A total of 13 courses are required. Among these shall be:
LANG 2900 (taught by the Director of the Center for Language Studies) - "The Theory and Practice of Foreign Language Learning and Teaching"
4 courses in a secondary field of study, usually consisting of a sequence of courses in another Ph.D. program at Brown, such as Comparative Literature, History, Music, Theater Arts & Performance Studies, Philosophy, MCM, and History of Art & Architecture.
Graduate students at the course-taking stage are required to take a minimum of 2 graduate seminars per semester in the Department of German Studies. Requests for exception to this policy must be approved by both the DGS and the Department Chair.
At the beginning of each academic term, graduate students will meet with the Director of Graduate Studies in order to discuss their progress and to have their proposed coursework for the respective semester approved.
Foreign Language Requirement
Students may fulfill this requirement in one of two ways:
1) demonstrate reading proficiency in two languages (other than English and German) by taking the reading exams in those department at Brown; or
2) complete a 1000-level course in one foreign literature department at Brown. This course must be taught in the respective language.
The language requirement must be satisfied before a student presents himself or herself for the qualifying examination.
The qualifying examination consists of two parts: 1) a general examination and 2) a specialized fields examination based on two reading lists prepared by the candidate.
The first part of the examination, the general exam, takes place at the end of the first semester in the student’s third year. It is a 90-minute oral examination based on a standing departmental list of 35 canonical works drawn from the tradition of German literary writing and critical thought. This standing list will be made available to the student by the Director of Graduate Studies upon entry into the program. The departmental faculty as a whole will administer this portion of the examination.

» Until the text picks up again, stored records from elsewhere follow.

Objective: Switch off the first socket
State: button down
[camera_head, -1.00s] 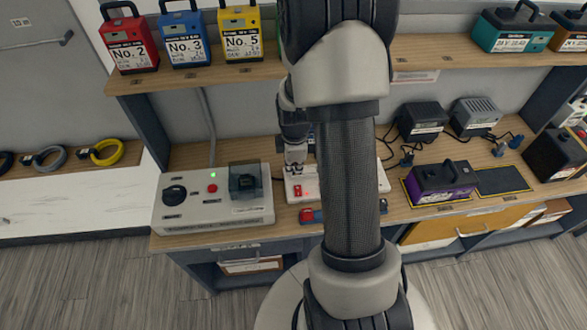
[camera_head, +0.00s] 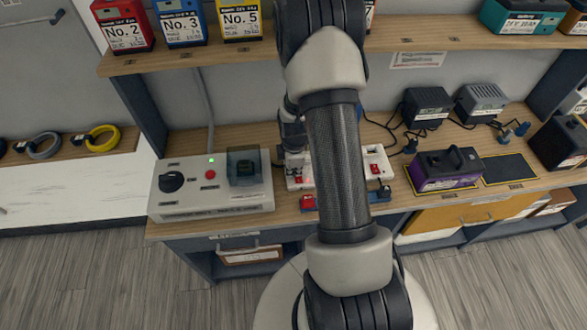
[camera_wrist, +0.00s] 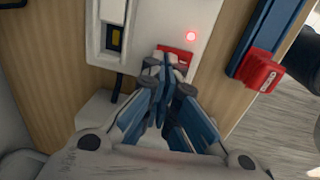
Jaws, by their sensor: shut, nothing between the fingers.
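A white socket strip (camera_head: 375,158) with red switches lies on the bench, partly hidden behind my arm. My gripper (camera_head: 294,172) is at the strip's left end in the head view. In the wrist view the white strip (camera_wrist: 190,14) has a red switch (camera_wrist: 176,53) beside a lit red lamp (camera_wrist: 190,36). My gripper (camera_wrist: 165,72) is shut and empty, with its blue-grey fingertips at the near edge of that switch. They cover part of the switch, and I cannot tell whether they touch it. A dark slot with a yellow part (camera_wrist: 115,38) sits left of the switch.
A grey control box (camera_head: 212,190) with a knob stands left of the strip. A red-ended blue clamp (camera_wrist: 260,78) lies right of the strip in the wrist view. A shelf (camera_head: 190,57) runs above.

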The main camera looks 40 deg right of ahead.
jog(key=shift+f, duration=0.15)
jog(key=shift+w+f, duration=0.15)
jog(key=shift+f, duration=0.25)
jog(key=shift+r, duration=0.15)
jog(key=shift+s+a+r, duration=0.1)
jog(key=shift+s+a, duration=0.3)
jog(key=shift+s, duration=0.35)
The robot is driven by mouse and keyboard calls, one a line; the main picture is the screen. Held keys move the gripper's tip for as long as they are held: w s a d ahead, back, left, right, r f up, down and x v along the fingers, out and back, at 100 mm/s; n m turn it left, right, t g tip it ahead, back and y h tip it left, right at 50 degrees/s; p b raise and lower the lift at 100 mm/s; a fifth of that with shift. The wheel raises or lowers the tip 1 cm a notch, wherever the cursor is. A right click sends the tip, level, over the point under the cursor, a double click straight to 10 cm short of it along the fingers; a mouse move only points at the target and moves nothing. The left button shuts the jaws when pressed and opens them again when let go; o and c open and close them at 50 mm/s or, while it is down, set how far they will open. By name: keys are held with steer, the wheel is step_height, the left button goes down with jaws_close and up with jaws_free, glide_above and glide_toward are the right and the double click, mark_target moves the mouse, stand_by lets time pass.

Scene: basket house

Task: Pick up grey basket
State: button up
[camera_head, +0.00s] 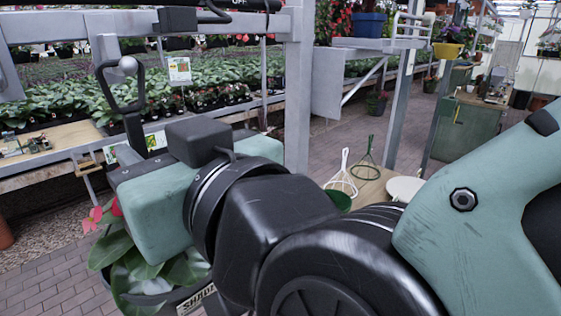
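I cannot make out a grey basket in this view. My arm crosses the picture from the right edge to the left of centre. My gripper (155,210) is seen from behind as a teal and black body at its end. Its fingertips do not show clearly, so I cannot tell whether it is open or holds anything. A black loop (133,104) with a grey ball stands up beside the gripper body; I cannot tell what it belongs to. A leafy plant (130,272) in a dark pot is below and partly hidden by the gripper.
A white wire stand (342,177) and a green one (367,156) are on a wooden surface (372,190) behind my arm. A metal frame (299,95) and plant benches (60,140) are on the left. A green cabinet (467,130) is at the back right. Brick paving (318,145) lies open between.

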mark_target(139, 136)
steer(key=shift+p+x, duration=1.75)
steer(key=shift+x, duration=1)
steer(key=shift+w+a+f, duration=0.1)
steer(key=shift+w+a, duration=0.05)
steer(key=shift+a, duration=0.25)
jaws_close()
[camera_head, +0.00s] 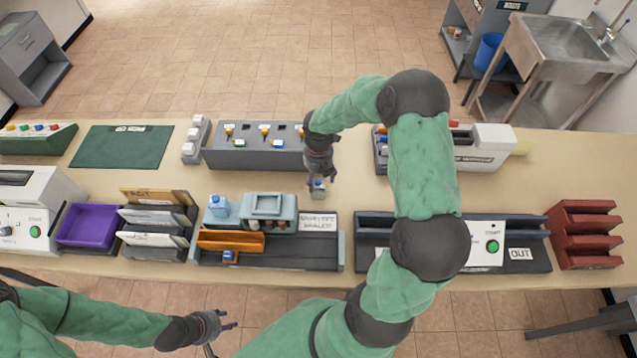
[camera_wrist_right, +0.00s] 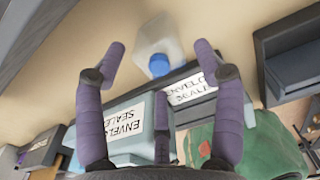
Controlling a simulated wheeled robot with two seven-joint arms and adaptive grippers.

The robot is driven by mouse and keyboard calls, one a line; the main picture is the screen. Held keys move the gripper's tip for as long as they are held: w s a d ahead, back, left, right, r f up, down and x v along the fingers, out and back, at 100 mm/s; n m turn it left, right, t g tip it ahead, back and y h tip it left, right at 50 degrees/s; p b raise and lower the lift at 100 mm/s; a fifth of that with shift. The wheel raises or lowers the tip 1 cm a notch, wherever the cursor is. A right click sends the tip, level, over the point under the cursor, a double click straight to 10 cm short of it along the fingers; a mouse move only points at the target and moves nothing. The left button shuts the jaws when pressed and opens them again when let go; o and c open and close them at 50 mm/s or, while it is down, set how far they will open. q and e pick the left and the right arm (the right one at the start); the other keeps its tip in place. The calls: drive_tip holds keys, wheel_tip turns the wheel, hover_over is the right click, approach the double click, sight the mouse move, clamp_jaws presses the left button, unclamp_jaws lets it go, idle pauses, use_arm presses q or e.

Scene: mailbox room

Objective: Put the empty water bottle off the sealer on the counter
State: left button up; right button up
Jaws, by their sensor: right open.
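A clear bottle with a blue cap (camera_wrist_right: 156,42) appears to stand on the bare counter just behind the envelope sealer; it also shows in the head view (camera_head: 318,189). My right gripper (camera_head: 320,177) hangs right above it. In the right wrist view its fingers (camera_wrist_right: 159,72) are spread, with the bottle beyond their tips and not clasped. The envelope sealer (camera_head: 268,206) is a grey-blue machine with an orange tray and a label. A light blue block (camera_head: 218,207) sits at its left end. My left gripper (camera_head: 230,321) is open and empty in front of the counter.
Behind the bottle stands a grey box with colored knobs (camera_head: 255,155). A green mat (camera_head: 122,147) lies at the left. A purple bin (camera_head: 88,225) and a letter rack (camera_head: 160,225) stand left of the sealer. Red trays (camera_head: 584,235) stand far right. The counter strip behind the sealer is mostly clear.

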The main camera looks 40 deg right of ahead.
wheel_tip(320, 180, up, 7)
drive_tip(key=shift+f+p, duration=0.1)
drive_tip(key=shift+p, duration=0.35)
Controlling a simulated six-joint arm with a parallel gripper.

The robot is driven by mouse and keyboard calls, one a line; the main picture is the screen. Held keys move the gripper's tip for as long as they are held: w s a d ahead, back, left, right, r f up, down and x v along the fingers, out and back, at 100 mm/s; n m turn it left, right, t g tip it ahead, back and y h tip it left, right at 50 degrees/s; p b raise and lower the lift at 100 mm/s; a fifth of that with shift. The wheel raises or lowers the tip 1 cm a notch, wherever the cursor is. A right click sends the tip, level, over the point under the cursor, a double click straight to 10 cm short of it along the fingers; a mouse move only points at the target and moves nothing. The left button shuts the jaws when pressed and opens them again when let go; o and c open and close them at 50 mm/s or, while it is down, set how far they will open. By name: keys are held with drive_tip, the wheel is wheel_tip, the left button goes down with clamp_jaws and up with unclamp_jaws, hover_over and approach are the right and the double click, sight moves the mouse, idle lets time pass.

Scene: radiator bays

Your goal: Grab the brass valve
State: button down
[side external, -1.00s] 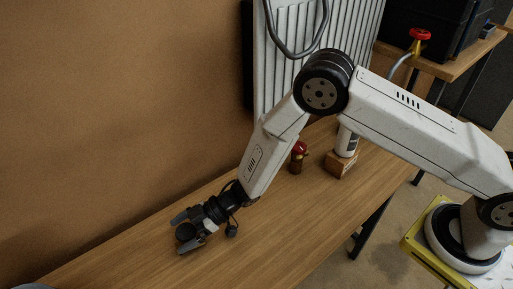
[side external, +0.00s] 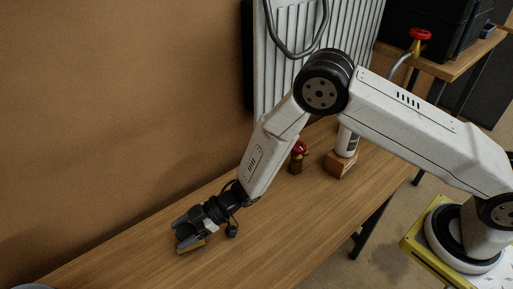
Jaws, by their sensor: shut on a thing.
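My gripper (side external: 185,234) is low over the left part of the wooden bench, pointing left and down. Its fingers are shut on a small dark, rounded thing (side external: 184,232). The fingers hide much of it, and I cannot tell whether it is the brass valve. A tan-brown strip shows along the lower finger. A small brownish piece with a red top (side external: 298,156) stands upright on the bench to the right, beside my forearm and away from the gripper.
A wooden block (side external: 341,165) and a white cylinder (side external: 347,142) stand on the bench (side external: 265,252) at right. A white radiator (side external: 350,25) is against the brown wall. A red-handled pipe valve (side external: 420,34) is at the back right. The bench around the gripper is largely clear.

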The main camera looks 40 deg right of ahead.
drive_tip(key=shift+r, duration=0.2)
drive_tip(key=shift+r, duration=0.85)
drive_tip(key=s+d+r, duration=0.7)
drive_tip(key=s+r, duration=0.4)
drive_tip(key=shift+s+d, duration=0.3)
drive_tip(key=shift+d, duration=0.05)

The second part of the examination takes place at the end of the second semester of the student’s third year. It is based on two lists compiled by the candidate in consultation with his or her dissertation advisor and a 3-person examination committee, of which the primary advisor is normally a part. (Students will nominate a primary dissertation advisor by the end of the fourth semester, and choose a 3-person examination committee in consultation with the advisor and the Director of Graduate Studies.) In this second part of the qualifying examination, one list will be the “Literature List,” the other the “Theory List.” Students are encouraged to choose non-contiguous areas of inquiry for the two lists. Each of these specialized lists will be accompanied by a statement outlining the candidate’s main ideas, questions, and theses in relation to the chosen scholarly problem, topic, or approach. Final versions of these two statements and lists must be submitted to the members of the examination committee at least 3 weeks before the examination is to be administered.
Based on these lists and statements, the committee will prepare a question in relation to each of the two areas that the lists address. The candidate will receive the question for the first list on a Friday by noon; he or she will then have until 5:00 p.m. the following Monday to prepare and submit his or her written answer, which will normally be between 10 and 15 pages. The following Friday, he or she will receive the question for the second list, again by noon; he or she will then have once again until 5:00 p.m. the following Monday to prepare and submit his or her written answer to the second question, which will normally be between 10 and 15 pages.
By the first Friday after the second part of the written examination, a two-hour oral examination based on the written responses will be held.
Students will be assigned either "Pass with Honors," "Pass," or "Fail" for the qualifying examination.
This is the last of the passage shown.